### Instructions to follow
Restate the span of lines that starts with the line containing "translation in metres" and ends with the line containing "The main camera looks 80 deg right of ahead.", word for word, including both, with nothing else.

### Data for the task
======
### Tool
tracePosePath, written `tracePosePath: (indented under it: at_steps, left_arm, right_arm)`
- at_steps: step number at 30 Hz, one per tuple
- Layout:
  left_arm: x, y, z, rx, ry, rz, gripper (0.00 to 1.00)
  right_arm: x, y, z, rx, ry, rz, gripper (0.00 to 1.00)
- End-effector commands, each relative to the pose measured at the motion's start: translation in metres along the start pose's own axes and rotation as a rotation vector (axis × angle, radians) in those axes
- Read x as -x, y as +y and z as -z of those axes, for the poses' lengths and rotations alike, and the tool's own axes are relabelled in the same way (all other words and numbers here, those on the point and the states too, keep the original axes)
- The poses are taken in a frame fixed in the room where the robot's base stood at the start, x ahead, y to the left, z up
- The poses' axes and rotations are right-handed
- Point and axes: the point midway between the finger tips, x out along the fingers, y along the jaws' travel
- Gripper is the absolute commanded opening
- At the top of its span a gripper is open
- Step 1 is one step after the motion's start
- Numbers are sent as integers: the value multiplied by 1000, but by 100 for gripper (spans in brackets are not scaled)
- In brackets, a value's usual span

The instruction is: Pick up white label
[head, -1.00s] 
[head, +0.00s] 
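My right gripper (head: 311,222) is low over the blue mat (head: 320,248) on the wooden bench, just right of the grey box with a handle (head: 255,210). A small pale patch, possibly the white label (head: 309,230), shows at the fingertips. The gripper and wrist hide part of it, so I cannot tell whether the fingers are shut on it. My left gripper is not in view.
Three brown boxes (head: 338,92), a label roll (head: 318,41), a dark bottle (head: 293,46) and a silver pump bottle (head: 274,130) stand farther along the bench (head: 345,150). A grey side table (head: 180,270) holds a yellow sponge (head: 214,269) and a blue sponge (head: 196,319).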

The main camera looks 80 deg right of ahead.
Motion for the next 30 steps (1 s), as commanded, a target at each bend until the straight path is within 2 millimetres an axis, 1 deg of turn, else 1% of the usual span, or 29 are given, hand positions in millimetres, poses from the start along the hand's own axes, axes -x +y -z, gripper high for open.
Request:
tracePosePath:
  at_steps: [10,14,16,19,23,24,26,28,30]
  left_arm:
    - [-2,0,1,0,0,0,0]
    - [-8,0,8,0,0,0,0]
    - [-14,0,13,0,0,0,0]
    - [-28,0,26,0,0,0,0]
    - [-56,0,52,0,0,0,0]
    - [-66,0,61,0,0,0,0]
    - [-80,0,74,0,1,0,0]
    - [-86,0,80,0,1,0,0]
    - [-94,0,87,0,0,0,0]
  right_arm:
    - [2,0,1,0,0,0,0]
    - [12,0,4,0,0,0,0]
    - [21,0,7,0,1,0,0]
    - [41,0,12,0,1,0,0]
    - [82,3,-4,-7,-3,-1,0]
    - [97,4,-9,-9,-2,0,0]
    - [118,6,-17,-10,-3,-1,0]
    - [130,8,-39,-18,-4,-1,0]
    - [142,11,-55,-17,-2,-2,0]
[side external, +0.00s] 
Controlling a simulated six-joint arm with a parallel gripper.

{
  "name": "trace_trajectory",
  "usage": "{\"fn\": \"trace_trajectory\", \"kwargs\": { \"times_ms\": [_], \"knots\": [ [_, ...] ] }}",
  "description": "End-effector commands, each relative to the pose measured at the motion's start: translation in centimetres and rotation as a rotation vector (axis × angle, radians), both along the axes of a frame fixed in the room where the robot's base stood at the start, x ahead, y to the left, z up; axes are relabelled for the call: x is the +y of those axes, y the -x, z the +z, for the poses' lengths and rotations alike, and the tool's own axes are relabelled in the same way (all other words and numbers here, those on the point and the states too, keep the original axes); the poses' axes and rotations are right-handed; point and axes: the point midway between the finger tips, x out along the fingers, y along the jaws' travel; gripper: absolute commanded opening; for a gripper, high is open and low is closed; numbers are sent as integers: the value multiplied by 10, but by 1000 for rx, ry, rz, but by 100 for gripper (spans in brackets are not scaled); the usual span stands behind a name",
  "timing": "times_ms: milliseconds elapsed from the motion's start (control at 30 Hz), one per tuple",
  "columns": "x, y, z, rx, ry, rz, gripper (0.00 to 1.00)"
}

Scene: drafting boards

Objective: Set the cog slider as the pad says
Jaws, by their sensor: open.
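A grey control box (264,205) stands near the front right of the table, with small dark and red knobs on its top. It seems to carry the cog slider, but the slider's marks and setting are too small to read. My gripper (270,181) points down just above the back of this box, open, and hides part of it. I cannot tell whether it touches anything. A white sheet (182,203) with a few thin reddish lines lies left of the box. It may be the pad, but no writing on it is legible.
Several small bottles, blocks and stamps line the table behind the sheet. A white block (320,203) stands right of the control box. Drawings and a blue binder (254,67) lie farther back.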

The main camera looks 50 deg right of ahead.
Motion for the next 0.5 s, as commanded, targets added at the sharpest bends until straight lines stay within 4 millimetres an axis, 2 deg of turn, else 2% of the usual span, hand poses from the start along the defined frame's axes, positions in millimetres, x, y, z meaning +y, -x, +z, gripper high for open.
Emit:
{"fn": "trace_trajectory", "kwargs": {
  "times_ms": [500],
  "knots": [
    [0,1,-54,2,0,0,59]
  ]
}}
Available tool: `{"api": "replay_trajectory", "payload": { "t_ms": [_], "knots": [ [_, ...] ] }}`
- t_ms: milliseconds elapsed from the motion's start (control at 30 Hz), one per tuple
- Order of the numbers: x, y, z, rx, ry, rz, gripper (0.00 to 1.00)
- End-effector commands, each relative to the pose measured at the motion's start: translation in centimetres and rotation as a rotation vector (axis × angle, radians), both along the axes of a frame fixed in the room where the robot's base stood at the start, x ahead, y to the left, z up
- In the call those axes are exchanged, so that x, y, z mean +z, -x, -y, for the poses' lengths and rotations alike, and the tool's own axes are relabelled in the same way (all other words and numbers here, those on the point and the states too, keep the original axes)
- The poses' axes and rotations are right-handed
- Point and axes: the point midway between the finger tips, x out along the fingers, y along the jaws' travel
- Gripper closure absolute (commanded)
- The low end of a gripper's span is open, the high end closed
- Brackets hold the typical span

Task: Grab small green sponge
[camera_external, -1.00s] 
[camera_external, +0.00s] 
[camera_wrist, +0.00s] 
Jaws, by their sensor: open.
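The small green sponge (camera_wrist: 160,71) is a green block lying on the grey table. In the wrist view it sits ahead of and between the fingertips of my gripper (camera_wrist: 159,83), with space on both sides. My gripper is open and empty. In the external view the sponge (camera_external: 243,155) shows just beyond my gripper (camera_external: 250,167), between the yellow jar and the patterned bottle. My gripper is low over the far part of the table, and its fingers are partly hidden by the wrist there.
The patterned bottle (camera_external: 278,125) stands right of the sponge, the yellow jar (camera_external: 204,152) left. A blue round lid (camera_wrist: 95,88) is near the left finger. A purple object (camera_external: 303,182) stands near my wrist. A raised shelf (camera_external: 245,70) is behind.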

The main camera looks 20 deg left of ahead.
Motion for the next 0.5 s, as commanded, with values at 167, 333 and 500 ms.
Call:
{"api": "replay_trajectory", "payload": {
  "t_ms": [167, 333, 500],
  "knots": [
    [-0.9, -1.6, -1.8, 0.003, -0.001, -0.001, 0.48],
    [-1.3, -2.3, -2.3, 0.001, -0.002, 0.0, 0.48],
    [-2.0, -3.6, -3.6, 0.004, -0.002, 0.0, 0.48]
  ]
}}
======
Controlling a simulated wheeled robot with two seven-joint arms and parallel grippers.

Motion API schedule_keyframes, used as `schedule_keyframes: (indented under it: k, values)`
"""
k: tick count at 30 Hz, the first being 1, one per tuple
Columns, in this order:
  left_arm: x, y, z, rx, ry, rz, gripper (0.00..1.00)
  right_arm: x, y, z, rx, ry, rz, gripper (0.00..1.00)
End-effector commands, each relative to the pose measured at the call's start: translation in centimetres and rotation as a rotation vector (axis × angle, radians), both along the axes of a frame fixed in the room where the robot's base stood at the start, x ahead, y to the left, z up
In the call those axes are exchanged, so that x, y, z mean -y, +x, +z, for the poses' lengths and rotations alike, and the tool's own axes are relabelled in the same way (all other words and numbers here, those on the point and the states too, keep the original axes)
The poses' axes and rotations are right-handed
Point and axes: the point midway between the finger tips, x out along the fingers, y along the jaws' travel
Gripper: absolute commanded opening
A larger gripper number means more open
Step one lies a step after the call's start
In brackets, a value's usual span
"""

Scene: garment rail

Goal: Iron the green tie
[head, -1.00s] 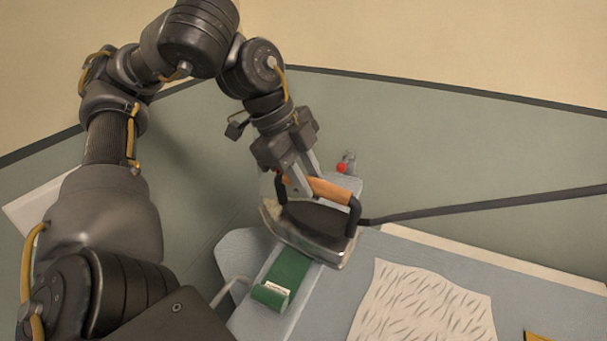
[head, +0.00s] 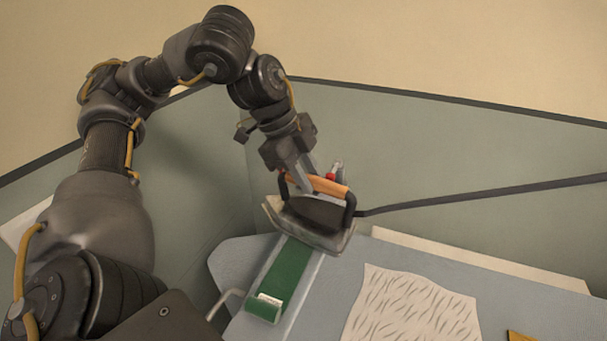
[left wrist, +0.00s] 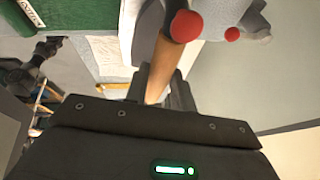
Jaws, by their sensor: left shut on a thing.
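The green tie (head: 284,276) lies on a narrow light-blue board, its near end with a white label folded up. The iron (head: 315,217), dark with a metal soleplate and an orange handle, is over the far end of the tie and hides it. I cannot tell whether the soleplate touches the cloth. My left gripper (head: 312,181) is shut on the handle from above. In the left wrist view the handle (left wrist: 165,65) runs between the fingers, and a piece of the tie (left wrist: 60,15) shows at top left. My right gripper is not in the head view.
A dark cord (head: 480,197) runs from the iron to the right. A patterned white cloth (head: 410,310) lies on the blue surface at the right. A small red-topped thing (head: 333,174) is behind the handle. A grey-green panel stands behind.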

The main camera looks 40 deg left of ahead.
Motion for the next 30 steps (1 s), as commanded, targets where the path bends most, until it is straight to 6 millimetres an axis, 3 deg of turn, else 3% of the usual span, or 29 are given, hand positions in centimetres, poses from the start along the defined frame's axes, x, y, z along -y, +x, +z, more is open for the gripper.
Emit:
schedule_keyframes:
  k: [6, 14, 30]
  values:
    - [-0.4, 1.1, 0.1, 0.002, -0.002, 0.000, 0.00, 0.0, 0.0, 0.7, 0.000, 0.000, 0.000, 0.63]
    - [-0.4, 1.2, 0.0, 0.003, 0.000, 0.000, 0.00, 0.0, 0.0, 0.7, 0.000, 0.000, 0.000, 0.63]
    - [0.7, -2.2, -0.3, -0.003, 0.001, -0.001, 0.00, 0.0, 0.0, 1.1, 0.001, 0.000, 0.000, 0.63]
======
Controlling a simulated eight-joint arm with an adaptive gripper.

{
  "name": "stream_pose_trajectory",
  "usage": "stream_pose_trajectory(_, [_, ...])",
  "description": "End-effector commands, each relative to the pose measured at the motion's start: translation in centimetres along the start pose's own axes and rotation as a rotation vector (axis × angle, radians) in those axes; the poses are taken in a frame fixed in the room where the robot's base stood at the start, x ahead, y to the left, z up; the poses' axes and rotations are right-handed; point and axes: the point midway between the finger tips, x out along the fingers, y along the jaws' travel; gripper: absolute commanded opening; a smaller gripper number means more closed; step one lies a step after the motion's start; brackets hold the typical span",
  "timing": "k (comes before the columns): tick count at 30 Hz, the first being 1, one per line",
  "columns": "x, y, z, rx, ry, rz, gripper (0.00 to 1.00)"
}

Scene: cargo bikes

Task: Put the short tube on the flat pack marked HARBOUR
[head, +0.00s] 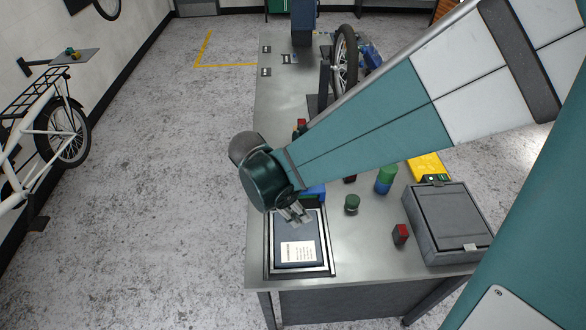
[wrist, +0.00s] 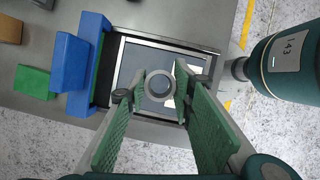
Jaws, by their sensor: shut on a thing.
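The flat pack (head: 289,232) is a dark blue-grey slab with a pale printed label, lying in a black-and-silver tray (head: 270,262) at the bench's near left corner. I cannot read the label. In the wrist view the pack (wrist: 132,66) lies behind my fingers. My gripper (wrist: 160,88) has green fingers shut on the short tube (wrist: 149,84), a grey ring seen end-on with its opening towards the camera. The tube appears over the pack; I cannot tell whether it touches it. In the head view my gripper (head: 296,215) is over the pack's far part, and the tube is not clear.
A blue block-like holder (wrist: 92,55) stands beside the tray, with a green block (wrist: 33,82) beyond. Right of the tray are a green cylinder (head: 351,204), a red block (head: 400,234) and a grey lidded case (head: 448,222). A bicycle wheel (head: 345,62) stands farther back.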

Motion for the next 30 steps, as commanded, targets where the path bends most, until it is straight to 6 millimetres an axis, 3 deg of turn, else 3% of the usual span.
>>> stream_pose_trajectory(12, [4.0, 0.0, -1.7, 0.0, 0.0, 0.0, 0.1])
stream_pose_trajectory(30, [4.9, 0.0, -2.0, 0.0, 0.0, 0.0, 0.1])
======
### Solution
- End-effector commands, each relative to the pose measured at the motion's start: translation in metres along the start pose's own axes and rotation as a rotation vector (axis × angle, radians) in those axes
- Read x as -x, y as +y and z as -z of those axes, for the poses' lengths and rotations alike, and the tool's own axes are relabelled in the same way (all other words and numbers here, those on the point and the states too, keep the original axes)
- The poses are taken in a frame fixed in the room where the robot's base stood at the start, x ahead, y to the left, z up
- The poses' axes and rotations are right-handed
- Point and axes: the point midway between the finger tips, x out along the fingers, y along the jaws' travel
- Gripper is the absolute commanded opening
- At the top of its span a gripper is open
- Step 1 is one step after the motion's start
- Numbers are sent as integers: the value multiplied by 1000, but by 100 for gripper (spans in brackets are not scaled)
- In brackets, a value's usual span

The instruction is: Pick up white label
[head, -1.00s] 
[head, +0.00s] 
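My right gripper (head: 311,222) is low over the blue mat (head: 320,248) on the wooden bench, just right of the grey box with a handle (head: 255,210). A small pale patch, possibly the white label (head: 309,230), shows at the fingertips. The gripper and wrist hide part of it, so I cannot tell whether the fingers are shut on it. My left gripper is not in view.
Three brown boxes (head: 338,92), a label roll (head: 318,41), a dark bottle (head: 293,46) and a silver pump bottle (head: 274,130) stand farther along the bench (head: 345,150). A grey side table (head: 180,270) holds a yellow sponge (head: 214,269) and a blue sponge (head: 196,319).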

The main camera looks 80 deg right of ahead.

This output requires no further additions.